■ Exercise details
What is needed is an exact copy of the lines from the line containing "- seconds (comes" to the line containing "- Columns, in", both lines included, and nothing else.

■ Records to process

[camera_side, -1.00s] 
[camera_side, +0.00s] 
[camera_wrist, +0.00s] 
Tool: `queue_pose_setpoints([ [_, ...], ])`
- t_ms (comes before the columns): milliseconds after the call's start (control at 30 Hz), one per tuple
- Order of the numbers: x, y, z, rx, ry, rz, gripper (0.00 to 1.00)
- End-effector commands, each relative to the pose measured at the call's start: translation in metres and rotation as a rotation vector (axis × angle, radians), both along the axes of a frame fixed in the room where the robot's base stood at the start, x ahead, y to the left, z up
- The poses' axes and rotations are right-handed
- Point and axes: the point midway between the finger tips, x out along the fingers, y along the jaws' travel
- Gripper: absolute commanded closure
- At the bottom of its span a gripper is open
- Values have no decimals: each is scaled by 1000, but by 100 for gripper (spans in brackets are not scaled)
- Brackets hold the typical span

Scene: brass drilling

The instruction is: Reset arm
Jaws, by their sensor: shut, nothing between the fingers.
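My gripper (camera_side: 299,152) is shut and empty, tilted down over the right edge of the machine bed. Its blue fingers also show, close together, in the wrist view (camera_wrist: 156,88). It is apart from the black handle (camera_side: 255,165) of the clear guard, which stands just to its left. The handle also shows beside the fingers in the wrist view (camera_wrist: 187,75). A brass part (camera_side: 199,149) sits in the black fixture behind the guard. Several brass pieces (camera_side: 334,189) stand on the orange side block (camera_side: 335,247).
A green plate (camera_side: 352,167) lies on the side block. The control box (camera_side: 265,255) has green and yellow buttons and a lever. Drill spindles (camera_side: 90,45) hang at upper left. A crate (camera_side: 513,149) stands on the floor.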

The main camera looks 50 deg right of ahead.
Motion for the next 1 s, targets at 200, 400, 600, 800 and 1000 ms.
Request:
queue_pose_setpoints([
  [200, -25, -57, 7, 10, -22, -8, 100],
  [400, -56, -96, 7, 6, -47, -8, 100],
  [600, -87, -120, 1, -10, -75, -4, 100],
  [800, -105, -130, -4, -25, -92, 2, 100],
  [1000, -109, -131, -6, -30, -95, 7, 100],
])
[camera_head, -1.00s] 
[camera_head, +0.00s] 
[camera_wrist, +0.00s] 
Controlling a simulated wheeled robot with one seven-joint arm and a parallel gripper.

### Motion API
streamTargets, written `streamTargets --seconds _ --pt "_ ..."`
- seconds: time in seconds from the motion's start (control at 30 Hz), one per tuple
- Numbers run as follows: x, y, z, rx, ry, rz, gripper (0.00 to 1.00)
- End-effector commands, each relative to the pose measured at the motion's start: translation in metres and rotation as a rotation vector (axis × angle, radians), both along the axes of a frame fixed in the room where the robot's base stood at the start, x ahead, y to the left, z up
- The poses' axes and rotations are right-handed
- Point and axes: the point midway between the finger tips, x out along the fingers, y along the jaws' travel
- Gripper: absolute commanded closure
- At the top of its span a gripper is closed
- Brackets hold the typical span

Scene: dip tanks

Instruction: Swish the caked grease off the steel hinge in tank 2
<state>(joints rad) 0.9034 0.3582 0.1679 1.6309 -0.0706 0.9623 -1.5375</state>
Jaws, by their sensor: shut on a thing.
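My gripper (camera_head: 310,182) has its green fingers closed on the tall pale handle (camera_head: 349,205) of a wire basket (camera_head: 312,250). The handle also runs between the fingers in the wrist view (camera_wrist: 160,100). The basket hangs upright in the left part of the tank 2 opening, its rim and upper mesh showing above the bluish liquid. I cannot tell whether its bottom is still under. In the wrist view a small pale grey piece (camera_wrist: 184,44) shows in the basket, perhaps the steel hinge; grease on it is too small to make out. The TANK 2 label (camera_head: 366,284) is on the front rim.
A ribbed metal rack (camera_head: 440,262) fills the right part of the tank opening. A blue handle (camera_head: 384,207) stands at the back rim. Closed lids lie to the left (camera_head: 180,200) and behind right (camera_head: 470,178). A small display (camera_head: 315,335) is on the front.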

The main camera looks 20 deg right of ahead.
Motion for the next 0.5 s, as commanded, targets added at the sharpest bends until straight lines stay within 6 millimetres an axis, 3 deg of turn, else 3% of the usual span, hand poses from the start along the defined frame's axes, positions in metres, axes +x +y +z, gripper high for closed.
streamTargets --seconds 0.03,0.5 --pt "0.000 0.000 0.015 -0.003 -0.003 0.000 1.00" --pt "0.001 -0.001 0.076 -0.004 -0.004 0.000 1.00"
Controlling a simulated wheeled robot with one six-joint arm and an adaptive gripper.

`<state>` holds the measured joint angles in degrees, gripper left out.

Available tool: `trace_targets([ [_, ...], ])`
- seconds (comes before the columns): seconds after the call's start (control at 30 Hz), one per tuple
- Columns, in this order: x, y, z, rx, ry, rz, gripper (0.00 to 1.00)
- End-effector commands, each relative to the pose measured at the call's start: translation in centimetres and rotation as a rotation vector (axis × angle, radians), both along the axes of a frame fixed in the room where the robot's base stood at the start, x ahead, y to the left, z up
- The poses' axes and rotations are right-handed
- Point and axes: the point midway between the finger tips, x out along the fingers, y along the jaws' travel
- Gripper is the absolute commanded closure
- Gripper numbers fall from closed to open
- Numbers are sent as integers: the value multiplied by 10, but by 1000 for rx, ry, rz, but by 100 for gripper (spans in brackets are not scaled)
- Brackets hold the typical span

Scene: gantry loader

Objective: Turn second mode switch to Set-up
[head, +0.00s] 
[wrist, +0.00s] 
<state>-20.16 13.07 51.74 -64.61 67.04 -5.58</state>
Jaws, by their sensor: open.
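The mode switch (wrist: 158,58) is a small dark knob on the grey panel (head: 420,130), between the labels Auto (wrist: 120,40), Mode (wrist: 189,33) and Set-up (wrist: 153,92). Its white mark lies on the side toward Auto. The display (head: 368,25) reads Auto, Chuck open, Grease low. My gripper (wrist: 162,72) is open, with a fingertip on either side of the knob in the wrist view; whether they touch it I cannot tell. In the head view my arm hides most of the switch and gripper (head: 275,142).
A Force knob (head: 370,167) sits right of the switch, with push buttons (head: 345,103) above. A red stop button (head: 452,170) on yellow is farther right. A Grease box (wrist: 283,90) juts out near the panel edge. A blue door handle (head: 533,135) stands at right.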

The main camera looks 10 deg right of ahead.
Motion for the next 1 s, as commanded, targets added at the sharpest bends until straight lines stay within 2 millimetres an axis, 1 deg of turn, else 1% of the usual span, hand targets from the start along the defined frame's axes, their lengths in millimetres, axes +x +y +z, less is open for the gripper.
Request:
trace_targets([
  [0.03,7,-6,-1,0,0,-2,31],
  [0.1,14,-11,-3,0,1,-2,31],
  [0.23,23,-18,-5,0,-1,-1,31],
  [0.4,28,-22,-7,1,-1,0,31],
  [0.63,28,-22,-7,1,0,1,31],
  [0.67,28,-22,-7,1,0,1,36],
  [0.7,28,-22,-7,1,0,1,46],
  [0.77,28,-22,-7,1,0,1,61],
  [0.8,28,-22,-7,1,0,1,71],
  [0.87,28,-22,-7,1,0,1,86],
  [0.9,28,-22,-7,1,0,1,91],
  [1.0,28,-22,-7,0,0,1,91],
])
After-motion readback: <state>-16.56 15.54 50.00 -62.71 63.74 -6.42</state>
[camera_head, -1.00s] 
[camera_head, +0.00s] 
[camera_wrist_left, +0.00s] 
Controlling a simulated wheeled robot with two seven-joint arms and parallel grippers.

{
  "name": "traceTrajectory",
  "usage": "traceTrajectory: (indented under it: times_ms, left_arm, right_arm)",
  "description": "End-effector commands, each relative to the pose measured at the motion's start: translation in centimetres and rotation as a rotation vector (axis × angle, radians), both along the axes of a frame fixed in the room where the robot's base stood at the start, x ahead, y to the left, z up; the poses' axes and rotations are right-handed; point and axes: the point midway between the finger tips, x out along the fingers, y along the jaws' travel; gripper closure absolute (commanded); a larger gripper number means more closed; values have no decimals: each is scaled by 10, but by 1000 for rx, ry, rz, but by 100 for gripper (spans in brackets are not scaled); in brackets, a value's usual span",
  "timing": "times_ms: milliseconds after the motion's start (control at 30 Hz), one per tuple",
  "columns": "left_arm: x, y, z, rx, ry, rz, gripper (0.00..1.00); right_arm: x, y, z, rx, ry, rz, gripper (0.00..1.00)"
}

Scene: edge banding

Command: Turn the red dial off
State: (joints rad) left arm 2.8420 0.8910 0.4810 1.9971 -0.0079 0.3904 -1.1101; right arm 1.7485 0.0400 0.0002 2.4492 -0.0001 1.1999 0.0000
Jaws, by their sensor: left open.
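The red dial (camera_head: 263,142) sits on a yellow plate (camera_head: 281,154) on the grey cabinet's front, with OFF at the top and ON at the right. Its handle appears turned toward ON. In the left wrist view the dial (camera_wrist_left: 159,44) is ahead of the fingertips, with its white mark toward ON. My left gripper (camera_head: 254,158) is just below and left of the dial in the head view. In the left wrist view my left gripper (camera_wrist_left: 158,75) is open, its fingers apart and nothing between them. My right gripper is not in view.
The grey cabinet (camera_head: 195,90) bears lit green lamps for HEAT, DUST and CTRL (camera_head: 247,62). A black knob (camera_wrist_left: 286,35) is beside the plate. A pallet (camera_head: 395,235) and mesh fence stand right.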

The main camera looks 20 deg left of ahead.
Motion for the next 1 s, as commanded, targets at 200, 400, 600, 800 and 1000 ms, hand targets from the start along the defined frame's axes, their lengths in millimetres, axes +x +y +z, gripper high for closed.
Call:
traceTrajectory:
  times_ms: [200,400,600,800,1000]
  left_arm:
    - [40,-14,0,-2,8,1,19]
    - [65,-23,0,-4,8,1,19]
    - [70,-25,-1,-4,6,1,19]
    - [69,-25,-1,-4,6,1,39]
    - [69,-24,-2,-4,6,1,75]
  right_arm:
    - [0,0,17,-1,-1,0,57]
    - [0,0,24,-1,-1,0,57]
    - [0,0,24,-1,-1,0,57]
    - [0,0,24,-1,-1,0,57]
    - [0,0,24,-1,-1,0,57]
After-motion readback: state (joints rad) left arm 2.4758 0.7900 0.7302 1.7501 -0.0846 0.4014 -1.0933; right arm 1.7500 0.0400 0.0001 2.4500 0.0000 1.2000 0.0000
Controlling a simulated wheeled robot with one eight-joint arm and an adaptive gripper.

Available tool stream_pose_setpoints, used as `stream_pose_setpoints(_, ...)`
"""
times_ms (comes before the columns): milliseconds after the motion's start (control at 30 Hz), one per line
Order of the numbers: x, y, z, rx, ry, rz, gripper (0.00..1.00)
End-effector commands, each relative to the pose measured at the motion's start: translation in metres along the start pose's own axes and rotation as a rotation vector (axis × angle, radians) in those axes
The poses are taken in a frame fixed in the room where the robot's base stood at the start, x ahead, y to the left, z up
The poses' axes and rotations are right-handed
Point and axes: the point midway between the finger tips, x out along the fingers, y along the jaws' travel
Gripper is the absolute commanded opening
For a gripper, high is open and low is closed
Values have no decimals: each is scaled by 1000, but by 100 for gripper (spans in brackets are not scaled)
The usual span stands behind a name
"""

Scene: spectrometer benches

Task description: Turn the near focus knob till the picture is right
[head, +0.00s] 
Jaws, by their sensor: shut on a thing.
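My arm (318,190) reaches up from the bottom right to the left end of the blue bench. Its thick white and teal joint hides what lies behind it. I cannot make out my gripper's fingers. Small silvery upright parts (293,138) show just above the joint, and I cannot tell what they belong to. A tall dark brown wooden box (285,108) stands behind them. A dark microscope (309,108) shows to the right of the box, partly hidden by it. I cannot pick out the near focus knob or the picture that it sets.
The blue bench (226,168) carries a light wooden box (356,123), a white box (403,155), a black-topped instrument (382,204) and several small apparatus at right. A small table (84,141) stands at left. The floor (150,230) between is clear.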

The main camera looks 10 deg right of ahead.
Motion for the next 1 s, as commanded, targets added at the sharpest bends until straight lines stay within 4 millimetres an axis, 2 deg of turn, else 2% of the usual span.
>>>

■ Task result
- seconds (comes before the columns): seconds after the call's start (control at 30 Hz), one per tuple
- Columns, in this order: x, y, z, rx, ry, rz, gripper (0.00 to 1.00)

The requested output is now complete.